Written by: Nimra Khan
Posted on: July 21, 2023 | | 中文
Every artist takes inspiration from their surroundings and this influence is inevitable, whether it is explicit or implicit. It is next to impossible to detach oneself from everyday lived experiences when creating something as subjective as art, where context plays an important role in every aspect of the work. A recent group show at Canvas Gallery, The Kind of Nature, brings together seven artists: Niamat Nigar, M. Muzammil Khan, Haider Ali Naqvi, Faheem Abbas, Yaseen Khan, Hamid Ali Hanbhi and Fawad Jafri. Their work responds to or is a product of their physical environment and its intersection with culture and politics, in a more direct and conscious capacity. “The show highlights each artist’s unique response to the environment of today, be it natural or man-made, constructed or demolished, ancient or new.”
Many of the artists employ material and process to reflect the environment. Faheem Abbas’s sculptural forms resemble excavated artifacts, yet fashioned with concrete, they become relics of our urban situation that is swiftly conquering the natural world. Meant to represent our present for an imagined future, these forms offer suggestions for our deities, the values that we may immortalize for future generations to find and learn about our way of life.
Materiality and process is also an important concern for Niamat Nigar. He combines tapestry, embroidery and painting in a sort of abstract mixed media collage that forge a relation between human nature and its surroundings. “My inquiry is rooted in history, particularly my own experience of digging in the coal mines of Baluchistan,” says Nigar in his statement. The play of material and texture in these works engages the tactile senses, adding depth in layers, while the interaction of paint, embroidery and cutting records different forms of human actions, both creative and destructive, healing and violent. The current series layers materials sourced from the city of Karachi, its forms, lines and rough texture thus becoming an apt representation of the metropolis.

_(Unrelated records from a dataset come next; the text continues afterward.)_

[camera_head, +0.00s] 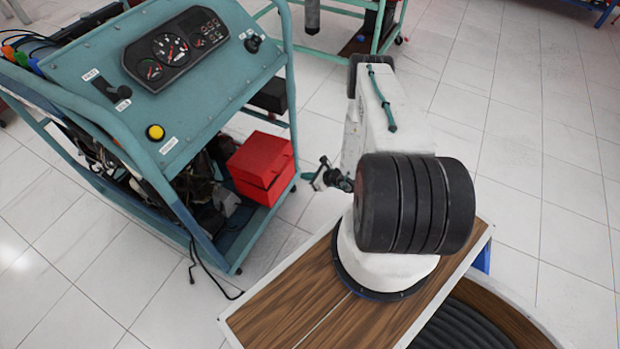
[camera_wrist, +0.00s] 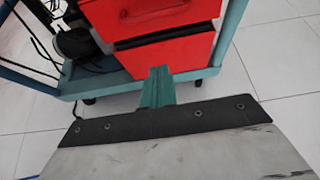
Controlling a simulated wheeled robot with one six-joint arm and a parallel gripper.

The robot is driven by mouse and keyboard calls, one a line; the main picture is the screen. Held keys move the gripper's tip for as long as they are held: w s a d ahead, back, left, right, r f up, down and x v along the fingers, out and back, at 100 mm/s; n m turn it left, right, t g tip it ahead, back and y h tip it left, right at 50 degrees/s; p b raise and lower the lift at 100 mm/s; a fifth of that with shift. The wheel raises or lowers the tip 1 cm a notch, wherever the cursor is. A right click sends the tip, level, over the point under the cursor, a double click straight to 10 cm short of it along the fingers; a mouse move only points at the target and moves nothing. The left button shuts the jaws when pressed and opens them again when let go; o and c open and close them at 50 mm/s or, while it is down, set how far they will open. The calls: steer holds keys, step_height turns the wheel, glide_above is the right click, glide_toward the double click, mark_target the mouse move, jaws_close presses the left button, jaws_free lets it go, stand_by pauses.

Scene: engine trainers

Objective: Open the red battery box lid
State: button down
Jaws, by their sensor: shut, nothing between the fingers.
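The red battery box (camera_head: 268,190) sits on the low shelf of the teal engine trainer, at its right corner. Its red lid (camera_head: 262,156) covers the top; a dark seam runs between lid and box. In the wrist view the lid front (camera_wrist: 190,15) shows above the seam and the box front (camera_wrist: 180,52) below it. My gripper (camera_head: 308,176) is just right of the box in the head view. In the wrist view its teal fingers (camera_wrist: 160,72) are shut and empty, overlapping the lower box front. I cannot tell whether they touch it.
The teal engine trainer (camera_head: 120,85) has a sloped gauge panel and a frame post right beside the box. Cables (camera_head: 205,275) hang to the floor at its lower corner. Another teal frame (camera_head: 335,55) stands behind. White tiled floor is clear on the right.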

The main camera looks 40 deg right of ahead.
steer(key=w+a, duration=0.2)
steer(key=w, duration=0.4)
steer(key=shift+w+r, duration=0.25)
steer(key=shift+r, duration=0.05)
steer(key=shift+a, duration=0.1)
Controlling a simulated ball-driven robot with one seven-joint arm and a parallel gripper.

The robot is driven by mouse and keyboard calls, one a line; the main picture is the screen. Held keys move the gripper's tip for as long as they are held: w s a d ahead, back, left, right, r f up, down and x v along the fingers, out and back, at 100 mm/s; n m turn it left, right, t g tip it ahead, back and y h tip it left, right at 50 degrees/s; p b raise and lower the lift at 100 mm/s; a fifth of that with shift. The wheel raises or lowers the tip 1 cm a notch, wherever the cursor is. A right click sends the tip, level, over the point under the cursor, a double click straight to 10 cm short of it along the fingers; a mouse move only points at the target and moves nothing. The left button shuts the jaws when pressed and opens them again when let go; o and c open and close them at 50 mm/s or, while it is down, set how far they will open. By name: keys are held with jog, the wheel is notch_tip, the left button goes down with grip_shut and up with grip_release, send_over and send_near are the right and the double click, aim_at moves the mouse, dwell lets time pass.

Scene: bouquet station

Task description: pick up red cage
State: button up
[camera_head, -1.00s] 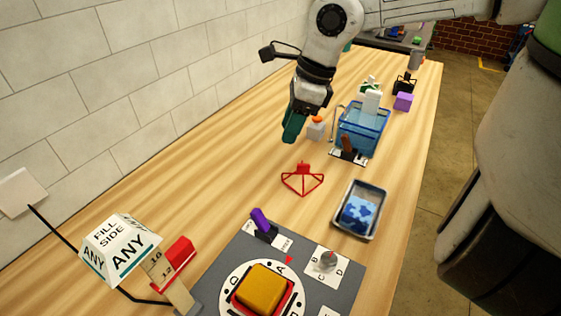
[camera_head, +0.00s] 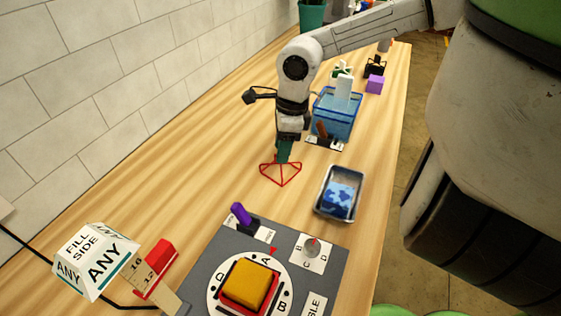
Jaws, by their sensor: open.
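The red cage (camera_head: 281,181) is a small open wire frame lying on the wooden table, in the middle of the head view. My gripper (camera_head: 284,154) points down over the top of the cage, its green fingers at or just above the cage's peak. The top of the cage is hidden behind the fingers. The gap between the fingers is hard to see from this side, but the gripper is open. I cannot tell whether the fingers touch the cage.
A tray with blue pieces (camera_head: 325,209) lies to the right of the cage. A clear blue bin (camera_head: 333,124) stands behind it. A grey panel (camera_head: 204,254) with a yellow button (camera_head: 249,283) and purple lever (camera_head: 240,213) is in front. Bare table lies to the left.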

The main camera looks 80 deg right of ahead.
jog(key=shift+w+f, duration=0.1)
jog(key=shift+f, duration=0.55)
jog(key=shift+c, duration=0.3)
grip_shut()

Materials sourced from the environment also become a part of Haider Ali Naqvi’s work, but in a rather unexpected way. Here the material also becomes the process, as the artist records the impact of natural forces like the sea water and sunlight on manmade structures in coastal areas, such as Karachi. “The House Between Tides” series presents 5 drawings of a beachfront hut, each submerged in sea water from the Arabian Sea for varying amounts of time, resulting in drawings with varying degrees of erosion. It speaks of the tussle between man and nature, where the built environment is constantly being slowly and subtly reclaimed by nature.
M. Muzammil Khan’s work focuses on a built environment, but of the personal kind, with a political undertone. Notions of memory are explored as the artist’s childhood home is reconstructed in paint, once forcefully demolished to make way for the Lyari Expressway. The underlying emotions are encapsulated in a physical artifact that the artist fixates upon, which stands as a crumbling monument to lives lived within its walls. The image is constructed in layers, adding further depth to its cavernous openings, a dark representation of an uncertain future within the remnants of a destructed past.
Yaseen Khan’s environmental landscape is constructed and viewed through a cultural lens. “Growing up in both Sindh and Khyber PakhtunKhwah (KPK) and now living in Punjab, I have been able to absorb the vast cultural landscapes they have to offer,” says Khan. He expresses this by incorporating Chamak Patti used for the art of truck decoration into his work as a medium, which is part of his personal experience working as a mechanic and truck decorator from a young age. The result is an amalgamation between nature and synthetic materials, the shiny foil reflecting rainbow shades as it catches the light, interspersed with images of trees and patterns of flat color.
The hybrid between natural and built environment in each artist’s work reflects our current situation, caught between two worlds as man conquers the natural world and spreads its concrete empire further and wider. It is an opportunity to reflect on the consequences of this greed, and the ways in which the devastation adversely affects not just the environment, but humanity itself.